Perhaps this is the most damning exposé to result from these investigations. The documentation of animal welfare abuses has unintentionally shined a spotlight on politicians so beholden to corporate interests, so stuffed full of their talking points, that they believe “extremists” are not those who engage in unspeakable animal abuse, but those who non-violently expose it.


















I read most of articles. Great job, great website. I just doubt that meat eaters will have enough guts to come here. I feel sick. This is horrible. We cause so much suffering. I am vegan, but I feel bad because I only sign petitions and send letters for those animals. Words without action mean not much. Changes are too slow. Greed is always on the top. Boycotting works, it is about money like almost everything in our sick world.
Thanks. And I know they won’t come on their own but I can refer them here or make them curious with the articles, then they may look around. I can hear it in your writing voice Magdalena, that your having one of those days of feeling overwhelmed. I know what you mean, changes are very slow especially with fighting vivisection. You almost never get to see anyone get out. People make fun of us that we aren’t completely vegan when we say no one really is. The problem is that humans have used animal flesh, blood and bones in every nook and cranny of our existance. It’s horrific.
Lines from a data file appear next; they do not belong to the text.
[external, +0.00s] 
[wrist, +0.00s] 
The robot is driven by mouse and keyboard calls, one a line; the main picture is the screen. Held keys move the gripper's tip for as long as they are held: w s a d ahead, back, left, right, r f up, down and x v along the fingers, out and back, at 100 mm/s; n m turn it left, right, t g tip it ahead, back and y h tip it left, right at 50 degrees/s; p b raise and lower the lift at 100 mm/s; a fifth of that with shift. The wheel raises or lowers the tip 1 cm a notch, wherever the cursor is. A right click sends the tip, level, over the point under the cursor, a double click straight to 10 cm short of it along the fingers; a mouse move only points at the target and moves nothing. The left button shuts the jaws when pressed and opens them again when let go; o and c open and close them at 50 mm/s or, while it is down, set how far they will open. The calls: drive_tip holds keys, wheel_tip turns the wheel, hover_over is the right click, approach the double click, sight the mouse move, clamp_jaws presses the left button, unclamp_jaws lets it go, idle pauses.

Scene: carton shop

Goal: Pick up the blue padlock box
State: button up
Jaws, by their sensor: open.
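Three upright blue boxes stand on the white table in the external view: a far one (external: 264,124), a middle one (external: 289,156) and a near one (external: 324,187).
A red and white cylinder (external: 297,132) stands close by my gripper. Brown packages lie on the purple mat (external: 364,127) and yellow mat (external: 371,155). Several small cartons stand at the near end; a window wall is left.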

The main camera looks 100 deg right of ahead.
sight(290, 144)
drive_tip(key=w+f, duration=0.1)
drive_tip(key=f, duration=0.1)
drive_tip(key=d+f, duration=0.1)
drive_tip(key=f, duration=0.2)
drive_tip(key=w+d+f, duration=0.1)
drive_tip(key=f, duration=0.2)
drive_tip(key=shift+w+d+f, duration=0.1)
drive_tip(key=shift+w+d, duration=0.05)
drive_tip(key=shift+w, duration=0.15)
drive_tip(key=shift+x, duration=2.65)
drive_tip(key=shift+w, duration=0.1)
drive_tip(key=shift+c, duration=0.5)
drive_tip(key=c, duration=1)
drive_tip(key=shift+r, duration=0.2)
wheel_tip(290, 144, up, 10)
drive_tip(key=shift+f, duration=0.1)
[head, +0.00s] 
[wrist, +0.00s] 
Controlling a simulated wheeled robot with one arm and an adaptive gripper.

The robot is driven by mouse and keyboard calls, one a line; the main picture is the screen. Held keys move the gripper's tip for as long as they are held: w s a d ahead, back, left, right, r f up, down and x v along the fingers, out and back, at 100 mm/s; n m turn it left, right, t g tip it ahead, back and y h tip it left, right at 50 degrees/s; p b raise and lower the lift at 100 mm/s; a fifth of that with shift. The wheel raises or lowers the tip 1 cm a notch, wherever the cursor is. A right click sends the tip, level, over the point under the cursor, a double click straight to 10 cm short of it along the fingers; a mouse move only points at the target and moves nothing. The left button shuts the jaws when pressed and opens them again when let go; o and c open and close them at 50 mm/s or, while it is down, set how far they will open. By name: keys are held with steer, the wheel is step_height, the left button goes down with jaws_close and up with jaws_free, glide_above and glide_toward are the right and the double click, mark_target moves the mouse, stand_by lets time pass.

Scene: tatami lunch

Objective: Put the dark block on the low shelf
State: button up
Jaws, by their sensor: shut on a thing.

And sadly, we have to work on the money aspect of all campaigns because you’re right greed is always on top. I couldn’t warm up to that when I first realized it. In 2010 I was sure we could change the hearts of people once we showed them the animal holocaust. Not true. Activists are either liberating animals or getting in the way of profiteers buying any. I know you won’t like to hear it on your off day, but we have to settle on that to get anything done, I think. Much love and respect to you Magdalena for all you do…never discount your own work for the innocent animals.